Huit, c’est Tenchi (cf. Kajo #17), or la technique tenchi nage repose entièrement sur le principe de la double rotation (Irimi-tenkan) de l’axe corporel.
L’Aikido vérifie donc également que Huit est bien créé à partir de Six (Tenchi à partir d’Irimi-tenkan). Six et Huit (Kaeshi et Tenchi) ne sont en réalité que les deux faces d’Irimi-tenkan.
Und Neun ist Eins,
Et Neuf est Un,
Depuis le Kajo #14, nous savons que la technique irimi nage se trouve dans l’angle exact d’ikkyo omote (23°), ce qui, ramené au plan des principes, signifie qu’Irimi se trouve comme Tai no henka (mais à l’autre extrémité) sur l’axe numéro un (Ippo).
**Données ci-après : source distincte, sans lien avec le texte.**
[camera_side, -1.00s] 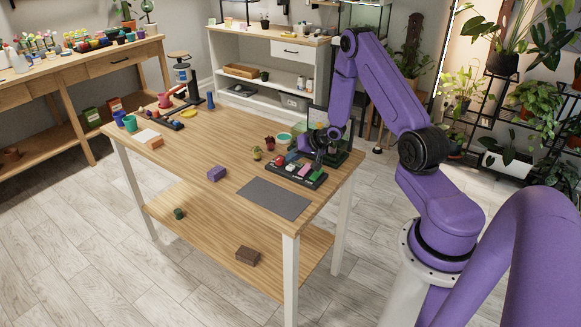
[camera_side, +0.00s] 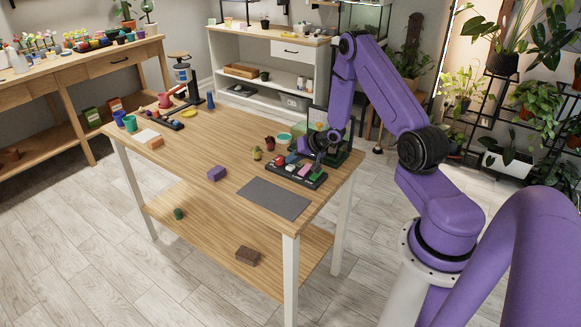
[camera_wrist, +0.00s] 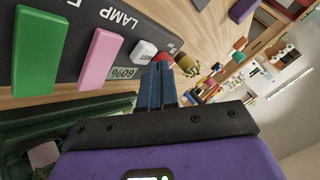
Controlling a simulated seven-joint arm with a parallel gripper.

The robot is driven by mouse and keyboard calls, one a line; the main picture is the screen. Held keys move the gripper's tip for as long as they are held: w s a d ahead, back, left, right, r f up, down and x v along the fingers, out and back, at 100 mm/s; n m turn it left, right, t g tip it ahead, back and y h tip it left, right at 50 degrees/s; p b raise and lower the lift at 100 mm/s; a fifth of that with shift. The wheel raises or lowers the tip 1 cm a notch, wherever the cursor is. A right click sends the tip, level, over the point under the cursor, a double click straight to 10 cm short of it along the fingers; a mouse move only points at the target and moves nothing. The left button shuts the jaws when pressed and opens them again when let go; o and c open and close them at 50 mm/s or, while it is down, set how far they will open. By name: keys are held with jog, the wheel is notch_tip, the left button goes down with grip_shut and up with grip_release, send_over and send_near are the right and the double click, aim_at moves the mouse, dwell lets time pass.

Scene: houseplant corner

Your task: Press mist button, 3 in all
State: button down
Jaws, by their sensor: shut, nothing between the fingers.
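A dark control panel (camera_side: 284,175) sits near the right end of the wooden table. In the wrist view, it carries a green block (camera_wrist: 38,50), a pink block (camera_wrist: 100,58), a white button (camera_wrist: 143,50) and a red button (camera_wrist: 166,58). Partly hidden lettering ending in "ST" lies beside the white button; "LAMP" is printed near the pink block. My gripper (camera_wrist: 160,66) is shut and empty. Its fingertips are over the panel beside the white button and overlap the red one in view. I cannot tell whether they touch either.
A small number display (camera_wrist: 122,73) is beside the buttons. A small green pot-like figure (camera_wrist: 188,66) stands just beyond the panel. A grey mat (camera_side: 274,198) lies in front of it and a purple block (camera_side: 216,174) to the left. The table's middle is mostly clear.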

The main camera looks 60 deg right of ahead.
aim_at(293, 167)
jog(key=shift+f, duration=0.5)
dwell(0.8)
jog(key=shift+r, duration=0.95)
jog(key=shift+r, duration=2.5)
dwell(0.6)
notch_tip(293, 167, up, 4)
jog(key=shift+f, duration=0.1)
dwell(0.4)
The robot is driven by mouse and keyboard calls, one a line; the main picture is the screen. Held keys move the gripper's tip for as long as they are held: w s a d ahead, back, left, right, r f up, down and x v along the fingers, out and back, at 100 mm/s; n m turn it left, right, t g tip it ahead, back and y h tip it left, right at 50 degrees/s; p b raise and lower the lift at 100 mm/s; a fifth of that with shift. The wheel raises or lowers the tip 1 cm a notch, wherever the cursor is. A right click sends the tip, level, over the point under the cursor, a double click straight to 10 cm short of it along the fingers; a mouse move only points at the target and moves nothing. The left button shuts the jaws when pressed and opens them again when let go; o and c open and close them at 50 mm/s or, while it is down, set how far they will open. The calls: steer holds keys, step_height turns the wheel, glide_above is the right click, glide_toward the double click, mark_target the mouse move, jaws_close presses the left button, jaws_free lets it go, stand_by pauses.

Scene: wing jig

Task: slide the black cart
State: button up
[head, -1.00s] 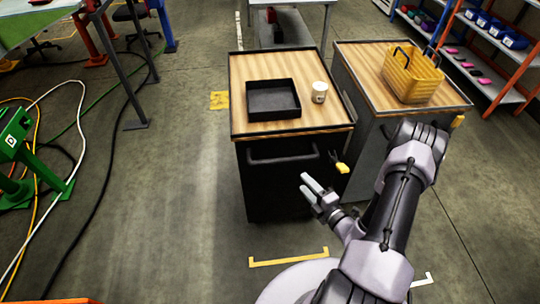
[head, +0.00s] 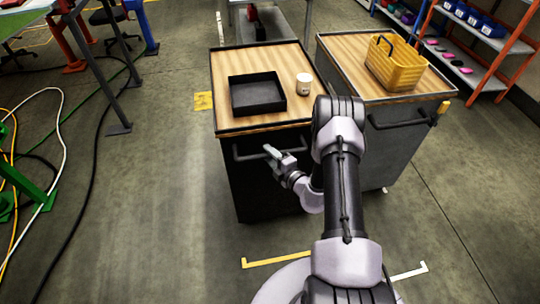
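The black cart (head: 245,187) stands in front of me with a wooden top and a dark handle bar (head: 250,155) across its upper front. A black tray (head: 270,106) and a white cup (head: 304,85) are on its top. My gripper (head: 271,154) is at the handle's height, in front of the right half of the bar. Its fingers point up and left and look slightly apart. I cannot tell whether they touch the bar. My arm hides the cart's right front side.
A grey cart (head: 408,140) with a yellow basket (head: 396,66) stands close on the right. Yellow floor marks (head: 278,259) lie in front of the black cart. Cables and a green stand (head: 25,190) are at the left. The floor between them and the cart is clear.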

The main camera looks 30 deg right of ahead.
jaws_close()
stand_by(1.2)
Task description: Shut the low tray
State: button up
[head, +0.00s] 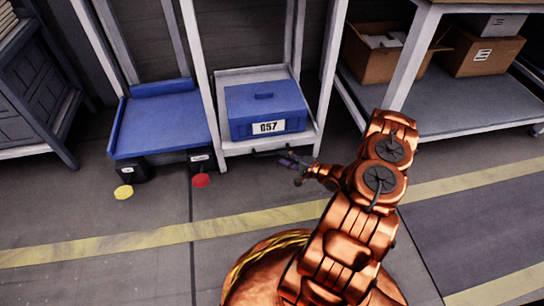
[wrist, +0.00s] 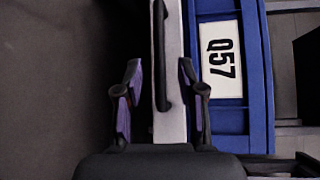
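The low tray (head: 229,147) is pale grey, at floor level between the white rack legs, with a blue box (head: 265,98) labelled Q57 in it. I cannot tell exactly how far out it stands. A black bar handle (head: 268,153) runs along its front; it also shows in the wrist view (wrist: 161,60), beside the pale front rim (wrist: 178,120). My gripper (head: 293,163) is just in front of the handle's right end. In the wrist view my gripper (wrist: 161,92) is open, its purple-padded fingers on either side of the rim and handle line. Contact is not clear.
Left of the tray is a blue platform (head: 160,125) with black blocks below it and yellow (head: 124,192) and red (head: 201,180) discs on the floor. A shelf with cardboard boxes (head: 370,57) stands right. The floor in front is clear, with a yellow stripe.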

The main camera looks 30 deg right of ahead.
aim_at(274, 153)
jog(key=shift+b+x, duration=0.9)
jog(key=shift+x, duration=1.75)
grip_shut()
Après Tenchi (Huit), Irimi est donc bien le principe numéro Neuf. Mais il se trouve que c’est également le principe numéro Un, puisque Irimi et Ippo sont confondus.
Neuf est donc Un, par une absolue nécessité, et la structure de l’Aikido démontre cette vérité : Neuf est l’éternel retour du Un sur lui-même, comme Irimi est le retour d’Ippo sur lui-même, comme – sur le plan de la manifestation technique – irimi nage est le retour d’ikkyo sur lui-même. Il suffit de faire ikkyo omote sur le bras droit d’uke, et immédiatement après irimi nage sur son flanc gauche pour vérifier qu’il s’agit bien du même mouvement.
L’Aikido vérifie donc ici aussi l’affirmation de la sorcière… Neuf est Un.
Und Zehn ist keins.
Et Dix n’est aucun.
Puisque le neuvième principe est confondu avec le premier, retour est fait désormais au Un, et Dix n’est donc rien, ou plus exactement – et l’on se rend compte ici que la sorcière parle avec précision – Dix n’est aucun principe.
Il n’existe pas en effet de dixième principe en Aikido.
L’incantation de la sorcière dans le Faust de Goethe est donc conforme en tous points au plan archétypal de l’Aikido, qui a permis, je crois, d’en donner une explication satisfaisante, par la vertu du lien qui fait des choses de ce monde les membres d’une même famille :
Les choses, dans l’univers, sont ordonnées de telle façon qu’elles se situent dans une certaine ordonnance réciproque, telle qu’est possible, comme en un flux continuel, un passage progressif de toutes choses vers toutes choses.
— Giordano Bruno, «Des liens»
Nous verrons dans «Faust #3» jusqu’où ce plan peut encore nous mener.
Philippe Voarino, décembre 2013.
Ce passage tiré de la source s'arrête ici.